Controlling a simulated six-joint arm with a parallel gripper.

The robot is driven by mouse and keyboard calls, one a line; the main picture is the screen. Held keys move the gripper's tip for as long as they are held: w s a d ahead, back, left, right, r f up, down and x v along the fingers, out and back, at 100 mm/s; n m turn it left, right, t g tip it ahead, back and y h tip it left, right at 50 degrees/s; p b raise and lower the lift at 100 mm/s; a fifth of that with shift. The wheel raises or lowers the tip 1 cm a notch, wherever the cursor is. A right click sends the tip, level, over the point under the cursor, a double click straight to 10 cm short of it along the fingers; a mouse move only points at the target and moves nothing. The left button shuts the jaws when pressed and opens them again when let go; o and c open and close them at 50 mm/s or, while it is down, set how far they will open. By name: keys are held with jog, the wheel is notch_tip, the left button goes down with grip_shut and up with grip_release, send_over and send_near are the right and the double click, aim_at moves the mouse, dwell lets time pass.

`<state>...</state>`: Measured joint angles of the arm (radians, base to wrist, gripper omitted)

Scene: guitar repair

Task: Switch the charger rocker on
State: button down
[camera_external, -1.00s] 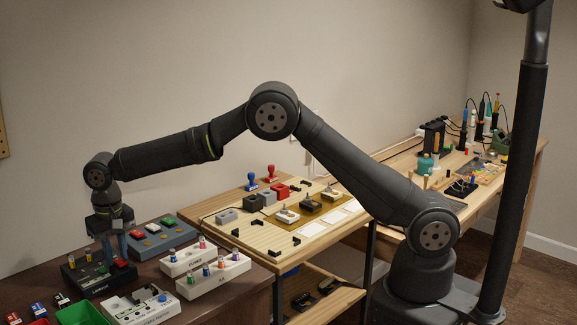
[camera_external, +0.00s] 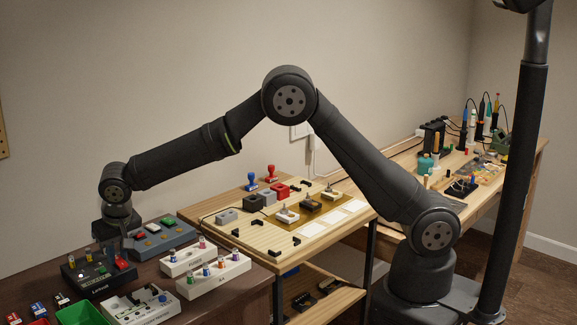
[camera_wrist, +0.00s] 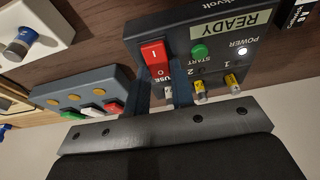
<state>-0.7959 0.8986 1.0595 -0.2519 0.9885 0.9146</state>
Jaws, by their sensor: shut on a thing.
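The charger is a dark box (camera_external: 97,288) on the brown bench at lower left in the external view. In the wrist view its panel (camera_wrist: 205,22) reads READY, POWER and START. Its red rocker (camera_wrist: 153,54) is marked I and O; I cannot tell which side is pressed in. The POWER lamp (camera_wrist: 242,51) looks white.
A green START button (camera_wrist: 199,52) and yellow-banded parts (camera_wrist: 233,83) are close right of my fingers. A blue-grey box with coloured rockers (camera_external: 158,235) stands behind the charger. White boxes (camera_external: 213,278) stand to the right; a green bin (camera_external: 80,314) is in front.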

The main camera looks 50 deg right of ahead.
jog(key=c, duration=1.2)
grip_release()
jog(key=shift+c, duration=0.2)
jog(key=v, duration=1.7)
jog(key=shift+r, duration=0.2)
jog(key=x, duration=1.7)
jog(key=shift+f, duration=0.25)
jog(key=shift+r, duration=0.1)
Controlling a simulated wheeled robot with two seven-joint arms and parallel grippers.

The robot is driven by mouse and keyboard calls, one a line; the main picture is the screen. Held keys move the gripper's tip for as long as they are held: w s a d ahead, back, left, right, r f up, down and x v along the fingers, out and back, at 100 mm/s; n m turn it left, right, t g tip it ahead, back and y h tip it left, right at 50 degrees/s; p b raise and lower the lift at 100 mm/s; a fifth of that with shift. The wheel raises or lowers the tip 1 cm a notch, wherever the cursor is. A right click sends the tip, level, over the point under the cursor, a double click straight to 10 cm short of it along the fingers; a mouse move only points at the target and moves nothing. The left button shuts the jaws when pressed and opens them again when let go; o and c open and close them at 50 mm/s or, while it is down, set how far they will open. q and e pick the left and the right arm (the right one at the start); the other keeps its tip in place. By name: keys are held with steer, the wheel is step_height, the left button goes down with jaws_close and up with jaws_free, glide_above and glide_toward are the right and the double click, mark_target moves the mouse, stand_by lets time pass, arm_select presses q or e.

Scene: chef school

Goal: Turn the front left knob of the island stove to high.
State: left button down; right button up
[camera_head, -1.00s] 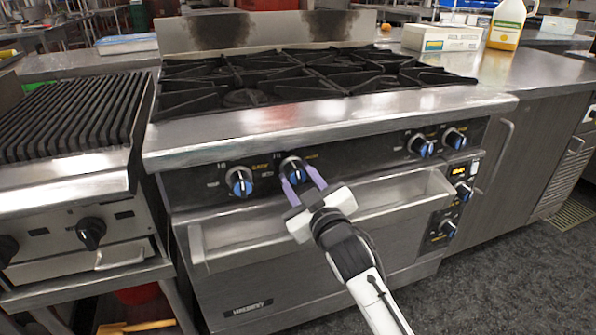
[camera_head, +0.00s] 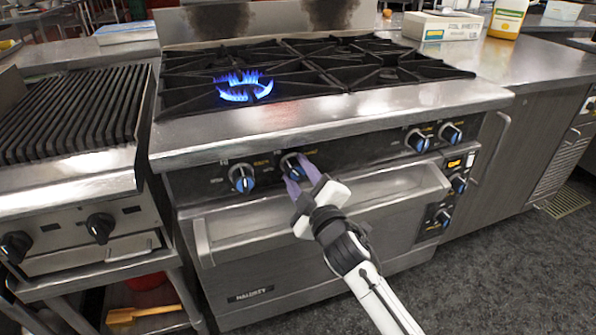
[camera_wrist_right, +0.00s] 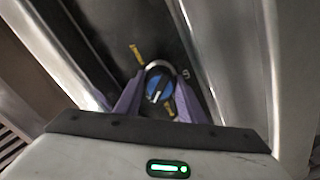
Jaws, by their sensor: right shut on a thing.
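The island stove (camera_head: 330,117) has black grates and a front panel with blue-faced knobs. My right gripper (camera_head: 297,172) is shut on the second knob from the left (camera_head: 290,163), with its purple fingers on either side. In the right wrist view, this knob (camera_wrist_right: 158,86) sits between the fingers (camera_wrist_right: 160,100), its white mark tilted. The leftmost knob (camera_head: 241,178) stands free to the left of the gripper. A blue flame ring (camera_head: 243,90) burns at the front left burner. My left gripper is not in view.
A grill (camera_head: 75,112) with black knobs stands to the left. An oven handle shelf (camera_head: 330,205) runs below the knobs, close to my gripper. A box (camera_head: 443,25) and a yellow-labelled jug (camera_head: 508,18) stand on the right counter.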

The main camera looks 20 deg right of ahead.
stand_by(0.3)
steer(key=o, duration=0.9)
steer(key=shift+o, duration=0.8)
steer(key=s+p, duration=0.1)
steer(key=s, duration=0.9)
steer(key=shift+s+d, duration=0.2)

_SHORT TASK:_ Give back exactly the lines from the one that holds "[camera_external, +0.00s]" to the one that holds "Controlling a simulated wheeled", with both ends and without the images.

_COMPLETED TASK:_
[camera_external, +0.00s] 
[camera_wrist, +0.00s] 
<state>-0.7959 0.8986 1.0595 -0.2519 0.9885 0.9146</state>
Jaws, by their sensor: shut on a thing.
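The charger is a dark box (camera_external: 97,288) on the brown bench at lower left in the external view. In the wrist view its panel (camera_wrist: 205,22) reads READY, POWER and START. Its red rocker (camera_wrist: 153,54) is marked I and O; I cannot tell which side is pressed in. The POWER lamp (camera_wrist: 242,51) looks white.
A green START button (camera_wrist: 199,52) and yellow-banded parts (camera_wrist: 233,83) are close right of my fingers. A blue-grey box with coloured rockers (camera_external: 158,235) stands behind the charger. White boxes (camera_external: 213,278) stand to the right; a green bin (camera_external: 80,314) is in front.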

The main camera looks 50 deg right of ahead.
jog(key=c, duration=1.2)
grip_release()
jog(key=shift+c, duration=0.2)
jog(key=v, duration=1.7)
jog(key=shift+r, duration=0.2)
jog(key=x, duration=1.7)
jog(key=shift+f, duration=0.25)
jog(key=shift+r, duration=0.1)
Controlling a simulated wheeled robot with two seven-joint arms and parallel grippers.

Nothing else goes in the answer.